**Supplied material:**
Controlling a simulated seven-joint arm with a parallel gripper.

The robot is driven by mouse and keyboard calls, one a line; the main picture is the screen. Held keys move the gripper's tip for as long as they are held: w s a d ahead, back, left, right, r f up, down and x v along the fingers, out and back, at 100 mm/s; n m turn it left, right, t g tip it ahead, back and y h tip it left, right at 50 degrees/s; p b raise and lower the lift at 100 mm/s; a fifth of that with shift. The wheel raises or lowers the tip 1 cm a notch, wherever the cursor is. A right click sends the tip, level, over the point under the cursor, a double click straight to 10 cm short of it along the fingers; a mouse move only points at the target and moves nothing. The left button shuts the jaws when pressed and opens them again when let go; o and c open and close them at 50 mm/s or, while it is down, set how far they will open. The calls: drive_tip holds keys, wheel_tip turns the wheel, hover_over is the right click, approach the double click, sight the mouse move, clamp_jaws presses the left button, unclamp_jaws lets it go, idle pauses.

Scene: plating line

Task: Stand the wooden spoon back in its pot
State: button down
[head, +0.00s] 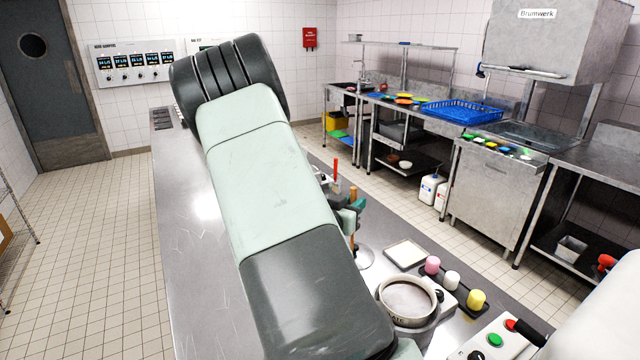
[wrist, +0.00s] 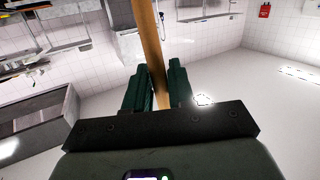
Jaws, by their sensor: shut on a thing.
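My gripper (head: 350,213), with green fingers, is beyond my forearm in the head view. In the wrist view the gripper (wrist: 160,72) is shut on the wooden spoon (wrist: 149,35), whose pale brown handle runs up between the fingers and out of the frame. In the head view a short piece of the spoon (head: 352,240) shows below the fingers, roughly upright. A round metal piece (head: 365,258) is just below it, partly hidden by my arm. I cannot tell whether this is the spoon's pot, or whether the spoon touches it.
A round pan with brown contents (head: 408,298) stands on the steel counter (head: 190,250). Near it are a pale square tile (head: 405,254) and pink, white and yellow pieces (head: 452,280) on a dark tray. A red upright stick (head: 336,168) is behind the gripper. The counter's left side is clear.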

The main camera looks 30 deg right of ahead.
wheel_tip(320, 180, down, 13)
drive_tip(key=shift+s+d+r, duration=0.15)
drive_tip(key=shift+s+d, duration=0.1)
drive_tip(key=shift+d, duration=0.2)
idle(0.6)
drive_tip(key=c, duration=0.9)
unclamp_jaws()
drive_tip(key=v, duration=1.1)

**Stated goal:** Search the preceding listing for "back" and extract every line where it is found.

**Solved exercise:**
The robot is driven by mouse and keyboard calls, one a line; the main picture is the screen. Held keys move the gripper's tip for as long as they are held: w s a d ahead, back, left, right, r f up, down and x v along the fingers, out and back, at 100 mm/s; n m turn it left, right, t g tip it ahead, back and y h tip it left, right at 50 degrees/s; p b raise and lower the lift at 100 mm/s; a fifth of that with shift. The wheel raises or lowers the tip 1 cm a notch, wherever the cursor is. A right click sends the tip, level, over the point under the cursor, a double click straight to 10 cm short of it along the fingers; a mouse move only points at the target and moves nothing. The left button shuts the jaws when pressed and opens them again when let go; o and c open and close them at 50 mm/s or, while it is down, set how far they will open. The calls: drive_tip holds keys, wheel_tip turns the wheel, hover_over is the right click, approach the double click, sight the mouse move, clamp_jaws presses the left button, unclamp_jaws lets it go, idle pauses.
Task: Stand the wooden spoon back in its pot

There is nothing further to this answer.